Like other local residents, I submitted responses to various sections of the latest version of Kensington & Chelsea's 'Core Strategy', during the consultation which closed last week.
The parts of the document that dealt with housing caused me great concern.
The document, which is called Towards Preferred Options states: "The council believes that mixed neighbourhoods are preferable to mono-tenure communities, and ensuring they are created is a major priority."
Unfortunately, there is very little evidence to support this statement. When new developments are built in the affluent parts of the borough, the affordable housing very rarely gets put on site.
This leads to the creation of ghettoised communities rather than mixed ones.
The council's laudable stated aim within the document of "reducing the current broad spatial segregation between the north and south of the borough" is not going to be possible without a root and branch review of planning policy in this borough, and crucially, how that policy is implemented.
Too often, the prof it margins of property developers are put ahead of the demand for affordable housing on-site.
Reading the council's views on this in the document are like reading the views of an entirely different administration.
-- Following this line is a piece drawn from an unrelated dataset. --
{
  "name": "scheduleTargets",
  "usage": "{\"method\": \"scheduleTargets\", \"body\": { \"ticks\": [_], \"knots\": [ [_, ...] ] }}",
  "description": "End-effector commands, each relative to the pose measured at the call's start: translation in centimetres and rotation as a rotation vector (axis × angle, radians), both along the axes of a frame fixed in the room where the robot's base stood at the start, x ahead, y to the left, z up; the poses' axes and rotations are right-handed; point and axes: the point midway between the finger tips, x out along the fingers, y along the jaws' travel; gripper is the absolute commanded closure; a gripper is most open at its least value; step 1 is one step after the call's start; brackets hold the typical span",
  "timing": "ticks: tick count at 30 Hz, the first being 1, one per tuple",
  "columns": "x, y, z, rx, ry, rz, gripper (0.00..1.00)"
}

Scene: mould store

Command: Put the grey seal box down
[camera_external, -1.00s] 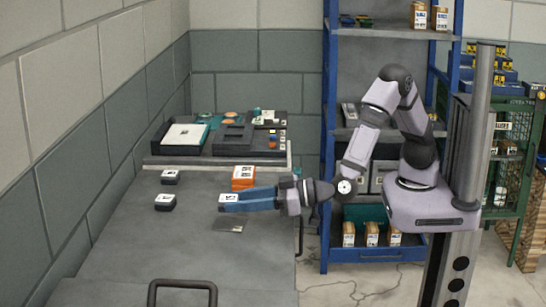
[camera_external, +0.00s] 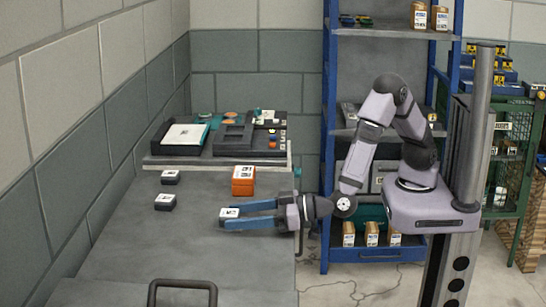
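The grey seal box (camera_external: 229,213), small with a white label on top, is in the external view near the table's right side. My gripper (camera_external: 232,215) reaches in from the right, its two long blue fingers on either side of the box at their tips. The fingers look closed on the box. The box is low, at or just above the grey table top (camera_external: 150,250); I cannot tell whether it touches. The fingers hide part of its sides and the spot beneath it.
Two dark boxes with white labels, one (camera_external: 170,177) behind the other (camera_external: 165,202), stand to the left. An orange box (camera_external: 243,182) stands behind my gripper. A raised board (camera_external: 215,161) with trays is at the back. A dark handle (camera_external: 183,287) is at the front.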

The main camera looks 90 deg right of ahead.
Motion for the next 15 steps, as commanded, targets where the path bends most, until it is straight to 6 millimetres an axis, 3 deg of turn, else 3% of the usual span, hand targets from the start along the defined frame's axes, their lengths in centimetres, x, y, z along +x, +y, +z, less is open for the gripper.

The aims for the future bear no resemblance whatsoever to the behaviour of even the very recent past.
In a borough as in-demand and blessed with such natural and architectural beauty as ours, developers would not be scared off from investing here under a firmer planning policy of putting affordable housing on-site - and if it really does has to be off site, then at least it should be very near, within the same ward.
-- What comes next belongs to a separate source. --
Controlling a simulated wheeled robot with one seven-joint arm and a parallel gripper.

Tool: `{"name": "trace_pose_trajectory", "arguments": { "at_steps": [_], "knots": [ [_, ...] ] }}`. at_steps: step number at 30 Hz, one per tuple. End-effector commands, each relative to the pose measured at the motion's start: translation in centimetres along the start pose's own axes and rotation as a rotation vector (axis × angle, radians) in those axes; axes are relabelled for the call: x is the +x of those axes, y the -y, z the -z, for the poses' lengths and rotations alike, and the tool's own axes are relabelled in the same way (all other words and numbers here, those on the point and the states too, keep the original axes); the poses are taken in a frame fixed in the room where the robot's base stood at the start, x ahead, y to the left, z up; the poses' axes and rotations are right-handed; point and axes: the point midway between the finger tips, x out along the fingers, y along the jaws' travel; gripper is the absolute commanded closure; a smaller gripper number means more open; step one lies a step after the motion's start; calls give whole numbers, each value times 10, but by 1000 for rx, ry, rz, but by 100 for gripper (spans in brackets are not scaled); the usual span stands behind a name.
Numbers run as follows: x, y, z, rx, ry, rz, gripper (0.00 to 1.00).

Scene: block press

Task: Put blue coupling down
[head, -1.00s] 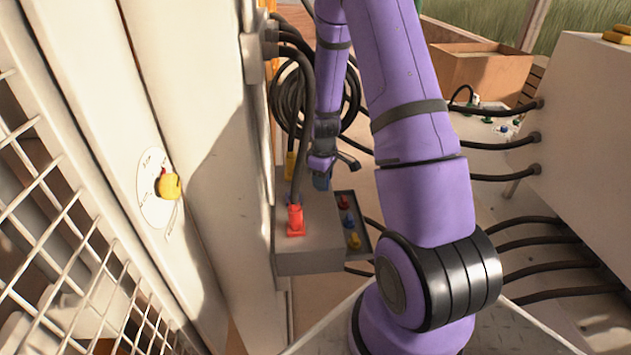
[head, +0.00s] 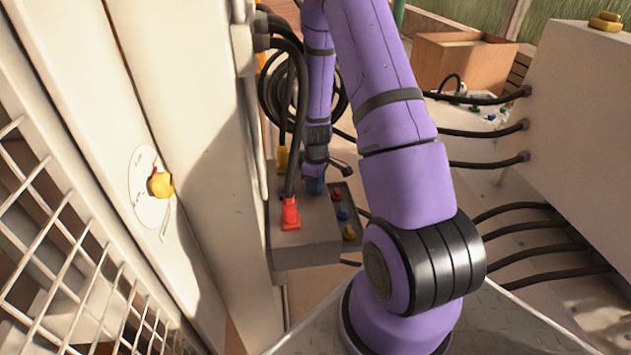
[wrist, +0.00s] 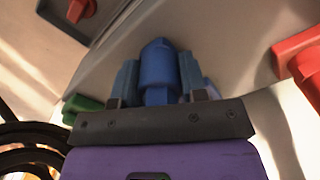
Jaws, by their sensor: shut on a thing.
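My gripper (head: 315,188) is low at the grey box (head: 305,256) in the head view, behind and right of the red coupling (head: 291,213). In the wrist view my gripper (wrist: 158,82) is shut on the blue coupling (wrist: 158,62), with a finger on each side of it. The coupling points at the pale grey surface. I cannot tell whether its tip touches it. In the head view only a small blue patch shows at the fingertips.
A side tray (head: 352,244) on the box holds red, blue and yellow pieces. A yellow coupling (head: 283,158) with a cable stands behind the red one. Black cables hang nearby. A panel with a yellow knob (head: 160,184) is at left. In the wrist view a green piece (wrist: 84,106) is at left.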

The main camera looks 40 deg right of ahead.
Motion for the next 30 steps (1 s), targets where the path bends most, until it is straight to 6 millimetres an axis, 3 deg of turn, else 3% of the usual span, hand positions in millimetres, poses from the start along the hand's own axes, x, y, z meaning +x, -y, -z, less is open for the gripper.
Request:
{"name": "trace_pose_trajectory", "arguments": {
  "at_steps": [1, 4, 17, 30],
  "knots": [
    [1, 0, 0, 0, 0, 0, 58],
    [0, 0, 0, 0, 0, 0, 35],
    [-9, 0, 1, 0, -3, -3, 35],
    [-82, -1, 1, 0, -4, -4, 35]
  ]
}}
The truth is that whenever there are conflicting needs for space in this borough, the on-site affordable housing is always sacrificed - pretty much without exception.
Affordable housing needs to stop being the afterthought and start being one of the very primary considerations in the minds of councillors and developers alike, otherwise the council's new strategy document is not worth the paper it's printed on.
The council has the power to undertake that shift in emphasis, unfortunately nothing it has done so far suggests that is going to happen.